Badan Penyelenggara Jaminan Sosial atau BPJS Kesehatan berencana menghapus tunggakan iuran peserta tidak mampu senilai Rp 7,69 triliun. Kebijakan ini hanya beberapa kategori tertentu.
Direktur Utama BPJS Kesehatan, Ali Ghufron Mukti, mengatakan mayoritas tunggakan iuran peserta BPJS Kesehatan yang akan dihapus merupakan tunggakan lama yang sudah berlangsung lebih dari dua tahun.
“Nominalnya ya (Rp) 7,691 (triliun yang dihapus pemerintah). Atau plus ya pokoknya paling tidak segitu ya,” kata pria yang akrab disapa Ghufron saat ditemui usai acara Satya JKN Awards 2025 di Kemayoran, Jakarta Pusat, Selasa (14/10).
Meski begitu, ia menegaskan bahwa sistem BPJS Kesehatan nantinya hanya menghitung akumulasi tunggakan peserta hingga batas maksimal dua tahun.
“Itu tahunan biasanya. Lebih dari 2 tahun karena selama ini kalau dia tunggakannya itu 4 tahun, 7 tahun, dihitungnya 2 tahun,” tutur Ghufron.
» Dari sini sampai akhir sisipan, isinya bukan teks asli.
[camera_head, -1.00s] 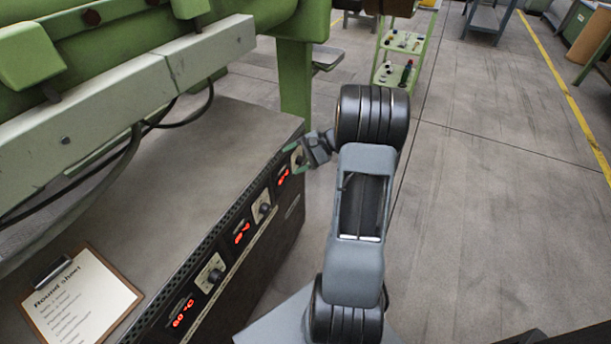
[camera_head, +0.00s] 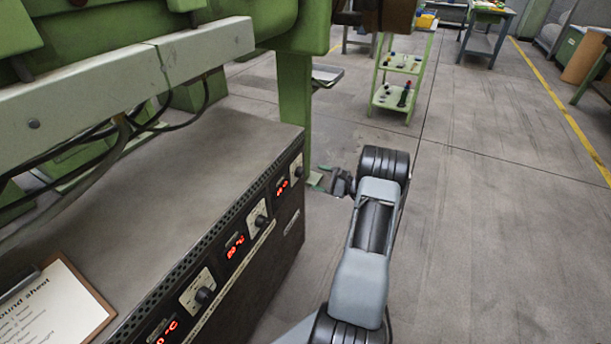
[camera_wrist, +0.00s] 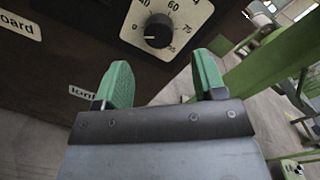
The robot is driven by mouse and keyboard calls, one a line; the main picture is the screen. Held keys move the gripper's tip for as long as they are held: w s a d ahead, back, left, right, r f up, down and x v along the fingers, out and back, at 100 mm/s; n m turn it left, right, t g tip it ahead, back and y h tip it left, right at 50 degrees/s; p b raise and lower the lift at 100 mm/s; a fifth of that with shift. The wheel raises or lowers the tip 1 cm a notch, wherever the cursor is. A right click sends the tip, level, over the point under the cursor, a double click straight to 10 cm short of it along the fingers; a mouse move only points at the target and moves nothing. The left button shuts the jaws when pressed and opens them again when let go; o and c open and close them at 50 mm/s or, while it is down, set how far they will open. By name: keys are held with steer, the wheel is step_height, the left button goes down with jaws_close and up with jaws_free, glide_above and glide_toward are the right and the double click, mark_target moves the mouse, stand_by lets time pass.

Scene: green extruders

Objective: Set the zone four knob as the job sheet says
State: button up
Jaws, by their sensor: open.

Ghufron juga memastikan, penghapusan tunggakan hanya berlaku untuk kelompok tertentu yang dinilai tak mampu membayar, misalnya pekerja informal atau termasuk Pekerja Bukan Penerima Upah (PBPU), yakni masyarakat yang didaftarkan dan iurannya dibayarkan oleh Pemerintah Daerah (Pemda).
“Enggak-enggak (semuanya). Paling tidak (yang dihapus) itu dia di sektor informal, kan ada kesulitan (membayar). Terus ada lagi yang BPU Pemda. Jadi peserta bukan terima upah. Nah itu masih nunggak, nah itu (bakal) dihapus,” jelas Ghufron.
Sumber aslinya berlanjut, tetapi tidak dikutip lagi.